Robot trajectory data:
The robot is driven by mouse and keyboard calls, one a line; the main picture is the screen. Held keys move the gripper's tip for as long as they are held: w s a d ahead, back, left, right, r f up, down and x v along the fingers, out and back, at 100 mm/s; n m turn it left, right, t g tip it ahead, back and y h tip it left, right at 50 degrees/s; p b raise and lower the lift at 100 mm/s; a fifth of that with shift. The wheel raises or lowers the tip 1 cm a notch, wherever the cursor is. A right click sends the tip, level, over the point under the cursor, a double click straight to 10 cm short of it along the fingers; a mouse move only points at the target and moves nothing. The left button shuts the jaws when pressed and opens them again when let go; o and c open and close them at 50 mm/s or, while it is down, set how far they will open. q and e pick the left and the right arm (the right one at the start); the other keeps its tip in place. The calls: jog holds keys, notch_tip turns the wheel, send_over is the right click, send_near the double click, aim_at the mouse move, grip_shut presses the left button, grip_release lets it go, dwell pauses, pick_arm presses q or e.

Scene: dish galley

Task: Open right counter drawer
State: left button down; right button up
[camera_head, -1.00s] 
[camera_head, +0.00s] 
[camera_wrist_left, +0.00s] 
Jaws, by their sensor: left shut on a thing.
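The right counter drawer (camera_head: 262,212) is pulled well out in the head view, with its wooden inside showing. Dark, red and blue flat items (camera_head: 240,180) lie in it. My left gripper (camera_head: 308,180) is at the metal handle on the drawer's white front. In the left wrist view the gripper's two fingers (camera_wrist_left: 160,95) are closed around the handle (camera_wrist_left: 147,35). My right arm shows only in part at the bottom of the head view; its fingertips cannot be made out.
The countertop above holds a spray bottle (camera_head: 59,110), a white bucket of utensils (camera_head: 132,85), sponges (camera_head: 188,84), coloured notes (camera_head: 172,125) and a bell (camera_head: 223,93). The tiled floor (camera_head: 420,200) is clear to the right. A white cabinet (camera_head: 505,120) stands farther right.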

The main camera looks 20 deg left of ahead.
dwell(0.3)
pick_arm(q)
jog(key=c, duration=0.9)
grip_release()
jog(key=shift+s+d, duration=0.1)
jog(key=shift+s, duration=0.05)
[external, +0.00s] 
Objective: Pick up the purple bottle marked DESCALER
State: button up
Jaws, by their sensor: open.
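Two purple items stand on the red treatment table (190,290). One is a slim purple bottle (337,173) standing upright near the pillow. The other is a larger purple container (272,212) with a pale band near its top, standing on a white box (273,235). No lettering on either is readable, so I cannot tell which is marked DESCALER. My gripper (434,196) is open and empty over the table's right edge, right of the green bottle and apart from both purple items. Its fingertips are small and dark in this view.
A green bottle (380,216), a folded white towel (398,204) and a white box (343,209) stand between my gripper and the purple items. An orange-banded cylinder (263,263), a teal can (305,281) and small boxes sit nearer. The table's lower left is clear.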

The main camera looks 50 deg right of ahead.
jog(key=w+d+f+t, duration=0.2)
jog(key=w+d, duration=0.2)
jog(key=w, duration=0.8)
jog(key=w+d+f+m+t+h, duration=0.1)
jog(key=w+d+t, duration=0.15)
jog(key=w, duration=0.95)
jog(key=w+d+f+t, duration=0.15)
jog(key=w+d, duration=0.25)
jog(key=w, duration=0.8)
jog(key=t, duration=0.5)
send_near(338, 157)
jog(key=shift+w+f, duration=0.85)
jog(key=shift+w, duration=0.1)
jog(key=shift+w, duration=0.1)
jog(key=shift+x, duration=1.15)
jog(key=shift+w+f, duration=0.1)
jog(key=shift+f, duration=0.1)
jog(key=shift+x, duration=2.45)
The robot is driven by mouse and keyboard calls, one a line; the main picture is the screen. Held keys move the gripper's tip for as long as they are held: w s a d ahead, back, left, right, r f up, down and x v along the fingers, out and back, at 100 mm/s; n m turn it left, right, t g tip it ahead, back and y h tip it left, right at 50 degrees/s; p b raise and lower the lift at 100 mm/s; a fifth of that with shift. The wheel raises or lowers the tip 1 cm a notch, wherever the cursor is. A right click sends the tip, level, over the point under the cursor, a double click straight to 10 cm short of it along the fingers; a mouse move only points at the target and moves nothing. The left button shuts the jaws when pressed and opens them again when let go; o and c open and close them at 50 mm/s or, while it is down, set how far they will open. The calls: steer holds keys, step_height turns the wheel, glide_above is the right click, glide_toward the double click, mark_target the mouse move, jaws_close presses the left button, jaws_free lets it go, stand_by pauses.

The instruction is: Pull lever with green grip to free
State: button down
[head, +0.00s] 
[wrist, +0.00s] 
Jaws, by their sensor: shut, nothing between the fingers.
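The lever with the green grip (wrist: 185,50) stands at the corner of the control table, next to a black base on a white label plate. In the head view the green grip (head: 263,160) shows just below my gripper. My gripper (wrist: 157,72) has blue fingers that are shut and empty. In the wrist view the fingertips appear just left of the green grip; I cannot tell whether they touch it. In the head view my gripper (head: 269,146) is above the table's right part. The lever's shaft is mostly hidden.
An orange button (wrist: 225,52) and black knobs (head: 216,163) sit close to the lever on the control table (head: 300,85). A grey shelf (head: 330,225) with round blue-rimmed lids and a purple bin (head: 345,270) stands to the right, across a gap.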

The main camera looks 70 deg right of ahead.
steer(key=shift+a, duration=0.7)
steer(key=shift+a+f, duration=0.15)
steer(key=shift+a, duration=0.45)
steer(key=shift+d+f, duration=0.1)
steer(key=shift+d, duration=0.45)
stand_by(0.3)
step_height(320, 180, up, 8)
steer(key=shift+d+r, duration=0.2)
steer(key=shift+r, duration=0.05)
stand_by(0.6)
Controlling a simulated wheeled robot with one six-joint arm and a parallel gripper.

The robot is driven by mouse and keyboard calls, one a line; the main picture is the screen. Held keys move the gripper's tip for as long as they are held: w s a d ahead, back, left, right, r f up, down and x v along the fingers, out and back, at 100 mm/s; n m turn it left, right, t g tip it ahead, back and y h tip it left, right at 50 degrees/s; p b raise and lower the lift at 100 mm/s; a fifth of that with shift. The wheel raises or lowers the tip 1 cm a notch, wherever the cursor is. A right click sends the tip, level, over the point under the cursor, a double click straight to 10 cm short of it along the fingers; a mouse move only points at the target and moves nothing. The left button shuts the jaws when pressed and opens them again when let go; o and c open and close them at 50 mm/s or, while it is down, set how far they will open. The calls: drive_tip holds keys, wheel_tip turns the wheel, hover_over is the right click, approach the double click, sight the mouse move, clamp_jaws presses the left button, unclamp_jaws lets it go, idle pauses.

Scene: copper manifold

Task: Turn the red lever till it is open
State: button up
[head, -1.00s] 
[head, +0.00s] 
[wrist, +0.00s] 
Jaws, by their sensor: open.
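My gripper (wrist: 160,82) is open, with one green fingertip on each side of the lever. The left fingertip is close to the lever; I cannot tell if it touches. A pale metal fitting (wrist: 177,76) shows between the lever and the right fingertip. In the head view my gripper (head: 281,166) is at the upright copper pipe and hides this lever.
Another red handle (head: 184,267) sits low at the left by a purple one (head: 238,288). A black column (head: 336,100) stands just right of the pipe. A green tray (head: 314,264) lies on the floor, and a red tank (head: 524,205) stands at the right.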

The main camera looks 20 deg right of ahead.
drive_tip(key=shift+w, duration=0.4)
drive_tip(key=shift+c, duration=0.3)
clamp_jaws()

GIVEN PROBLEM:
Copy the records above exactly.

RESPONSE TO THE EXERCISE:
The robot is driven by mouse and keyboard calls, one a line; the main picture is the screen. Held keys move the gripper's tip for as long as they are held: w s a d ahead, back, left, right, r f up, down and x v along the fingers, out and back, at 100 mm/s; n m turn it left, right, t g tip it ahead, back and y h tip it left, right at 50 degrees/s; p b raise and lower the lift at 100 mm/s; a fifth of that with shift. The wheel raises or lowers the tip 1 cm a notch, wherever the cursor is. A right click sends the tip, level, over the point under the cursor, a double click straight to 10 cm short of it along the fingers; a mouse move only points at the target and moves nothing. The left button shuts the jaws when pressed and opens them again when let go; o and c open and close them at 50 mm/s or, while it is down, set how far they will open. q and e pick the left and the right arm (the right one at the start); the other keeps its tip in place. The calls: jog holds keys, notch_tip turns the wheel, send_over is the right click, send_near the double click, aim_at the mouse move, grip_shut presses the left button, grip_release lets it go, dwell pauses, pick_arm presses q or e.

Scene: dish galley

Task: Open right counter drawer
State: left button down; right button up
[camera_head, -1.00s] 
[camera_head, +0.00s] 
[camera_wrist_left, +0.00s] 
Jaws, by their sensor: left shut on a thing.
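The right counter drawer (camera_head: 262,212) is pulled well out in the head view, with its wooden inside showing. Dark, red and blue flat items (camera_head: 240,180) lie in it. My left gripper (camera_head: 308,180) is at the metal handle on the drawer's white front. In the left wrist view the gripper's two fingers (camera_wrist_left: 160,95) are closed around the handle (camera_wrist_left: 147,35). My right arm shows only in part at the bottom of the head view; its fingertips cannot be made out.
The countertop above holds a spray bottle (camera_head: 59,110), a white bucket of utensils (camera_head: 132,85), sponges (camera_head: 188,84), coloured notes (camera_head: 172,125) and a bell (camera_head: 223,93). The tiled floor (camera_head: 420,200) is clear to the right. A white cabinet (camera_head: 505,120) stands farther right.

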The main camera looks 20 deg left of ahead.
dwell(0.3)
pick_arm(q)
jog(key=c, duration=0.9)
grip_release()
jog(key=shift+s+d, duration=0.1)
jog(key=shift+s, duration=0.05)
[external, +0.00s] 
Objective: Pick up the purple bottle marked DESCALER
State: button up
Jaws, by their sensor: open.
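Two purple items stand on the red treatment table (190,290). One is a slim purple bottle (337,173) standing upright near the pillow. The other is a larger purple container (272,212) with a pale band near its top, standing on a white box (273,235). No lettering on either is readable, so I cannot tell which is marked DESCALER. My gripper (434,196) is open and empty over the table's right edge, right of the green bottle and apart from both purple items. Its fingertips are small and dark in this view.
A green bottle (380,216), a folded white towel (398,204) and a white box (343,209) stand between my gripper and the purple items. An orange-banded cylinder (263,263), a teal can (305,281) and small boxes sit nearer. The table's lower left is clear.

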The main camera looks 50 deg right of ahead.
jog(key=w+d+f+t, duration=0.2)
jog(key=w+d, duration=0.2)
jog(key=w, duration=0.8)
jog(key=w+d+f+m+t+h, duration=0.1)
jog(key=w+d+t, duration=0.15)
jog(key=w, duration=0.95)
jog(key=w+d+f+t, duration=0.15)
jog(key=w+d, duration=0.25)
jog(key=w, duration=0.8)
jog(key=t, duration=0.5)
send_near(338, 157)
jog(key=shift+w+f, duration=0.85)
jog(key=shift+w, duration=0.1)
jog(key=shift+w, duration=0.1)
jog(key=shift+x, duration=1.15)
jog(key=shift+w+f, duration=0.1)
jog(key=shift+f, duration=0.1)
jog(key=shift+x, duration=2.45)
The robot is driven by mouse and keyboard calls, one a line; the main picture is the screen. Held keys move the gripper's tip for as long as they are held: w s a d ahead, back, left, right, r f up, down and x v along the fingers, out and back, at 100 mm/s; n m turn it left, right, t g tip it ahead, back and y h tip it left, right at 50 degrees/s; p b raise and lower the lift at 100 mm/s; a fifth of that with shift. The wheel raises or lowers the tip 1 cm a notch, wherever the cursor is. A right click sends the tip, level, over the point under the cursor, a double click straight to 10 cm short of it along the fingers; a mouse move only points at the target and moves nothing. The left button shuts the jaws when pressed and opens them again when let go; o and c open and close them at 50 mm/s or, while it is down, set how far they will open. The calls: steer holds keys, step_height turns the wheel, glide_above is the right click, glide_toward the double click, mark_target the mouse move, jaws_close presses the left button, jaws_free lets it go, stand_by pauses.

The instruction is: Pull lever with green grip to free
State: button down
[head, +0.00s] 
[wrist, +0.00s] 
Jaws, by their sensor: shut, nothing between the fingers.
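The lever with the green grip (wrist: 185,50) stands at the corner of the control table, next to a black base on a white label plate. In the head view the green grip (head: 263,160) shows just below my gripper. My gripper (wrist: 157,72) has blue fingers that are shut and empty. In the wrist view the fingertips appear just left of the green grip; I cannot tell whether they touch it. In the head view my gripper (head: 269,146) is above the table's right part. The lever's shaft is mostly hidden.
An orange button (wrist: 225,52) and black knobs (head: 216,163) sit close to the lever on the control table (head: 300,85). A grey shelf (head: 330,225) with round blue-rimmed lids and a purple bin (head: 345,270) stands to the right, across a gap.

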The main camera looks 70 deg right of ahead.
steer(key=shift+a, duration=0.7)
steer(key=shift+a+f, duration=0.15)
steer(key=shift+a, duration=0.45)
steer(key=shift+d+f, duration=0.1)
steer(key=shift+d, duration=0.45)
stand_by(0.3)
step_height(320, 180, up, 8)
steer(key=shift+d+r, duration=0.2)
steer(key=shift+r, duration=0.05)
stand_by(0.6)
Controlling a simulated wheeled robot with one six-joint arm and a parallel gripper.

The robot is driven by mouse and keyboard calls, one a line; the main picture is the screen. Held keys move the gripper's tip for as long as they are held: w s a d ahead, back, left, right, r f up, down and x v along the fingers, out and back, at 100 mm/s; n m turn it left, right, t g tip it ahead, back and y h tip it left, right at 50 degrees/s; p b raise and lower the lift at 100 mm/s; a fifth of that with shift. The wheel raises or lowers the tip 1 cm a notch, wherever the cursor is. A right click sends the tip, level, over the point under the cursor, a double click straight to 10 cm short of it along the fingers; a mouse move only points at the target and moves nothing. The left button shuts the jaws when pressed and opens them again when let go; o and c open and close them at 50 mm/s or, while it is down, set how far they will open. The calls: drive_tip holds keys, wheel_tip turns the wheel, hover_over is the right click, approach the double click, sight the mouse move, clamp_jaws presses the left button, unclamp_jaws lets it go, idle pauses.

Scene: copper manifold

Task: Turn the red lever till it is open
State: button up
[head, -1.00s] 
[head, +0.00s] 
[wrist, +0.00s] 
Jaws, by their sensor: open.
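My gripper (wrist: 160,82) is open, with one green fingertip on each side of the lever. The left fingertip is close to the lever; I cannot tell if it touches. A pale metal fitting (wrist: 177,76) shows between the lever and the right fingertip. In the head view my gripper (head: 281,166) is at the upright copper pipe and hides this lever.
Another red handle (head: 184,267) sits low at the left by a purple one (head: 238,288). A black column (head: 336,100) stands just right of the pipe. A green tray (head: 314,264) lies on the floor, and a red tank (head: 524,205) stands at the right.

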The main camera looks 20 deg right of ahead.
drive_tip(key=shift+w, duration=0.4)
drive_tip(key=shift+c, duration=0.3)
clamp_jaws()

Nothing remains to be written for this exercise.